[Treasurer Wayne Swan already has] a seamless record of five budgets and five budget deficits… adding up to $174 billion, with this year’s unfinished fiscal symphony still to be added on.
Some are predicting it’ll be a modest $5 billion, others up to $15 billion. I’d go at least that higher figure for two reasons.
First, as the debacle over the mining tax has shown - projected last May to raise $4 billion this year, adjusted to raise just $2 billion in the budget update in October, actually raised $126 million in the first six months - the figures were evaporating under their own steam.
But secondly, now that he’s abandoned - actually, finally told the truth about - this year’s budget bottom line, he might as well go for, for want of a better word, broke....
Even if they’d just stayed steady, the projected bottom line would have been a deficit of $5 billion, not the literally unbelievable $1.5 billion surplus. ...
Over the next two months Swan will be trying desperately to [drag] ... spending back into what’s left of this year, and pushing as much as he can into 2014-15.

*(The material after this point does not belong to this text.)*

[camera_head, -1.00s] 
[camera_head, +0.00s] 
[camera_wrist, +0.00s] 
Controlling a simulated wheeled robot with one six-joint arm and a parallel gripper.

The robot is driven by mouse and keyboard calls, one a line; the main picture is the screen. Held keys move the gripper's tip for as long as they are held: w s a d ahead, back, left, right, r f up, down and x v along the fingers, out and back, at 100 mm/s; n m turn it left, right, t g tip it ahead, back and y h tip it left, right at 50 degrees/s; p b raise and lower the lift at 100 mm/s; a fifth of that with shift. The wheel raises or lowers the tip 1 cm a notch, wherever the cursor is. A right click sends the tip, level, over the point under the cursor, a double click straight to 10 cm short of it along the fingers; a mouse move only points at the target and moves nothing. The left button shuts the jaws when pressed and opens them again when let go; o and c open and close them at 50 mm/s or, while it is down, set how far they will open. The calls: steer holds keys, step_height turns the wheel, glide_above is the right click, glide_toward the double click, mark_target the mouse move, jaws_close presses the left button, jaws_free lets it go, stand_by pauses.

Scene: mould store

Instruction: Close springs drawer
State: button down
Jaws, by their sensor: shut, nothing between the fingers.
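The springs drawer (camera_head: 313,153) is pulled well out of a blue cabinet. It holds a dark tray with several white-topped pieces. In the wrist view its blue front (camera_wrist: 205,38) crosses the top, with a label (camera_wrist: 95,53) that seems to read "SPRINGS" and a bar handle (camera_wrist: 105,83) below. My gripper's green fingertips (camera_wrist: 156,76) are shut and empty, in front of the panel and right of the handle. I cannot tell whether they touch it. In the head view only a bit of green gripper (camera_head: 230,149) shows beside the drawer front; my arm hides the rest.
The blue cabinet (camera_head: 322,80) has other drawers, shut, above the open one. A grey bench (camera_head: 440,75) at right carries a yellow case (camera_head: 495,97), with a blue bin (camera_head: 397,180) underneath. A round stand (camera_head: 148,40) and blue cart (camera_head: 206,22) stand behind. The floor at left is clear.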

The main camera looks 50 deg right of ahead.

So this year’s deficit can blow out to who cares what number, to keep next year’s down and hopefully be able to be fiddled into a surplus. Into a projected/promised surplus…
[Then there’s] all the increased spending the Government can’t help itself with adding. The Business Council has estimated the Government has made $49 billion of unfunded commitments.
Then there’s the little thing called an election.